While consumers enjoy traveling regardless of their financial circumstances, consumers with more disposable income often prefer a more luxurious vacation. They might fly to their destination, which can be more expensive than taking a road trip. They also may choose luxury accommodations, such as five-star hotels or all-inclusive resorts.

Related: How To Calculate Disposable Income

Name brands

Consumers may also buy name-brand when they have higher wages. For example, instead of generic brands, consumers might purchase designer shoes, clothing and cosmetic items. For their homes, they may buy name-brand cleaning supplies, decor items and furniture.
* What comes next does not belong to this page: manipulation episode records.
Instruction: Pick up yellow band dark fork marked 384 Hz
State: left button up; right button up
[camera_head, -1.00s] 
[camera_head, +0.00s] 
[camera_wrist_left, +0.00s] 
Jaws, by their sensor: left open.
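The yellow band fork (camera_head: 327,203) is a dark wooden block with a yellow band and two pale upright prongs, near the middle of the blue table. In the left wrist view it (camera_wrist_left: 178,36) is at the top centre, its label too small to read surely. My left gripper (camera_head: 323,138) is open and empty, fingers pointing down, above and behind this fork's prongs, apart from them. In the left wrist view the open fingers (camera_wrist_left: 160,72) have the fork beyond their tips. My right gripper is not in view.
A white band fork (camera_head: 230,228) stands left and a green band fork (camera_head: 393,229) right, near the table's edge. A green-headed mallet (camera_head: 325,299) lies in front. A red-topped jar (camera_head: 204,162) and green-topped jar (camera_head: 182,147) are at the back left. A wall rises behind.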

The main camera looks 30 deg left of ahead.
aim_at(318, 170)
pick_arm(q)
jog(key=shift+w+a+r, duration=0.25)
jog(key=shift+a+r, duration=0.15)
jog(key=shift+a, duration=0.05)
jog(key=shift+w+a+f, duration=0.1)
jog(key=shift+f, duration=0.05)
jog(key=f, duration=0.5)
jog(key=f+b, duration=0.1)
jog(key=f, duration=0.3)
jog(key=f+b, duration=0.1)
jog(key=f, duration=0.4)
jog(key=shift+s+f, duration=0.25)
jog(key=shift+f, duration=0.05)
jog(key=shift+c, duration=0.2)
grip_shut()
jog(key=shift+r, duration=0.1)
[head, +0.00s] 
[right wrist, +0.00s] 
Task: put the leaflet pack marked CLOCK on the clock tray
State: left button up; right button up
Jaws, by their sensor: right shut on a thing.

Examples of inferior goods

Here are several examples of inferior goods:

Groceries

Store-bought foods are very common examples of inferior goods. Some specific examples include canned and frozen fruits and vegetables. More groceries that can be inferior goods are canned meat, instant noodles and boxed foods, such as stuffing and mashed potatoes.

Dining

Consumers enjoy normal and inferior goods regardless of their current wages. However, fast food or takeout is often an inferior good when compared to dining at a sit-down restaurant. Cooking at home can also be an inferior good, since preparing meals can often be less expensive than dining services.

Transportation

Consumers with less disposable income often turn to public transportation, such as buses, trains and subways, which often cost less than owning and maintaining a car. Some consumers may use a bicycle, a free alternative to transport from place to place. The price differences between pre-owned vehicles and new vehicles can make used cars an inferior good.

Travel

Consumers with less disposable income travel in a less costly way. They might stay at motels instead of hotels, and they may choose to drive to their destinations instead of flying. Flying economy can be an inferior good compared to flying first class.

Generic brands

Generic brands are a popular example of inferior goods. They usually cost a lot less than their brand-name counterparts and aim to match the quality level. Some items that are often generic include food, beverages, clothing, shoes and beauty products.